Mersin Valisi Ali İhsan Su, anti kentteki incelemelerinin ardından AA muhabirine yaptığı açıklamada, Uzuncaburç’un kentin en önemli turizm destinasyonlarından biri olduğunu söyledi.

Restorasyon çalışmalarının arkeolojik eserlerin projelendirilmesiyle başladığını belirten Su, “Antik tiyatro, Temenos Duvarı ve Helenistik Kule’nin projeleri hazırlandı. Çalışmalar bu yıl antik tiyatronun restorasyonuyla başlayacak. Bölgede 11 ev var, bu evlerin kamulaştırılması da yapıldı. Restorasyon çalışmalarının ardından evleri turizme kazandıracağız. Bunlar, misafirlerin ihtiyaçlarına göre butik otel, kafe, sergi evi gibi amaçlarla projelendirilecek.” dedi.

Su, bölgedeki kazılarda yaklaşık 1 kilometre uzunluğunda Roma yolunun ortaya çıkarıldığını da vurgulayarak, şöyle konuştu:

“Uzuncaburç için çok özel bir destinasyon projesi yapıyoruz. Buraya gelenler hem antik kenti ziyaret edecek hem bungalov evlerden yararlanacak. Aynı zamanda Roma yolunda trekking yapıp, Narlıkuyu’ya inebilecekler. Proje bittiği zaman buranın turizm cazibesini inşallah çok daha iyi bir noktaya getirmiş olacağız. Çalışmalarımız hızla devam ediyor. Çevre düzenlemesi dahil tüm çalışmaları en kısa sürede tamamlayıp, misafirlerimizin hizmetine sunacağız.”

“Anadolu’nun yerel halklarından itibaren yerleşim gördüğünü düşünüyoruz”

Kazı başkanı Aydınoğlu ise Uzuncaburç’un, Helenistik dönemin en önemli kentlerinden biri olduğunu vurguladı.

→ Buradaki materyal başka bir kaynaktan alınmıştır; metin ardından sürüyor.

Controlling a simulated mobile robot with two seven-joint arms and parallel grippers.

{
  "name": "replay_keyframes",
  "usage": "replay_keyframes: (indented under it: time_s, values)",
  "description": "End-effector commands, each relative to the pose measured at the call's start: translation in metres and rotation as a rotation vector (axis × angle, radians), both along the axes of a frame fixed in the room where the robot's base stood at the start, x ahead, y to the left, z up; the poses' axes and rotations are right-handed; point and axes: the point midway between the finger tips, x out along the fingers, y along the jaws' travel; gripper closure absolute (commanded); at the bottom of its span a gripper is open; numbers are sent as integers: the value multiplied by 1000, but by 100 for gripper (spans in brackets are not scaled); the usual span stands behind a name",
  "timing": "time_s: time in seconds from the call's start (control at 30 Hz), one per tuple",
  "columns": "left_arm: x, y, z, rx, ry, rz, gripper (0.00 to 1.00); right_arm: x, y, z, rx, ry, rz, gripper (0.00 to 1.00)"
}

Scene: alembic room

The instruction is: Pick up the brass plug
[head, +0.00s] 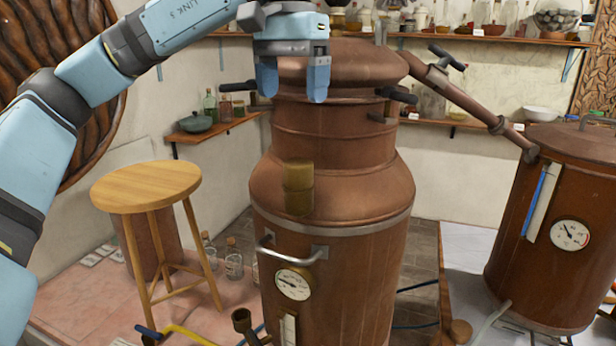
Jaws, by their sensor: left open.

Antik kentin, dönemi için kutsal alanları barındırdığını aktaran Aydınoğlu, “Antik kentteki Zeus Tapınağı, Zeus olarak adlandırılan tanrıya atfedilen ve tüm bölgenin dini merkezi olarak işlem gören çok büyük bir yapı. Temenos diye adlandırılan etrafındaki duvarı, tapınağı, anıtsal giriş kapısıyla birlikte belki de Helenistik dönemin antik dünyadaki en büyük yapılarından biri. Bu nedenle Uzuncaburç’u bir dini merkez ve bölgeni başkenti olarak tanımlayabiliriz.” ifadesini kullandı.

Aydınoğlu, Uzuncaburç’un çevresiyle güçlü bir etkileşiminin olduğuna dikkati çekerek şöyle devam etti:

“Uzuncaburç, çevresine çok hakim bir antik kent. Başkent olmasından kaynaklı olarak tüm çevreyle, Erdemli ve Silifke ilçeleriyle iletişimi var. Sahil yollarının tamamının buraya bağlandığı görülebilir. Birçok yolla buraya ulaşabilirsiniz ki bu durum, antik kent döneminde de günümüzde de böyledir. Çevresinde kırsal yerleşimler, kaleler, kuleler var. Bu, başkenti korumak ve kollamak içindir. Tarımsal alanda da baktığımızda bölgedeki antik çiftliklerin tamamı antik kent etrafına yayılmıştır.”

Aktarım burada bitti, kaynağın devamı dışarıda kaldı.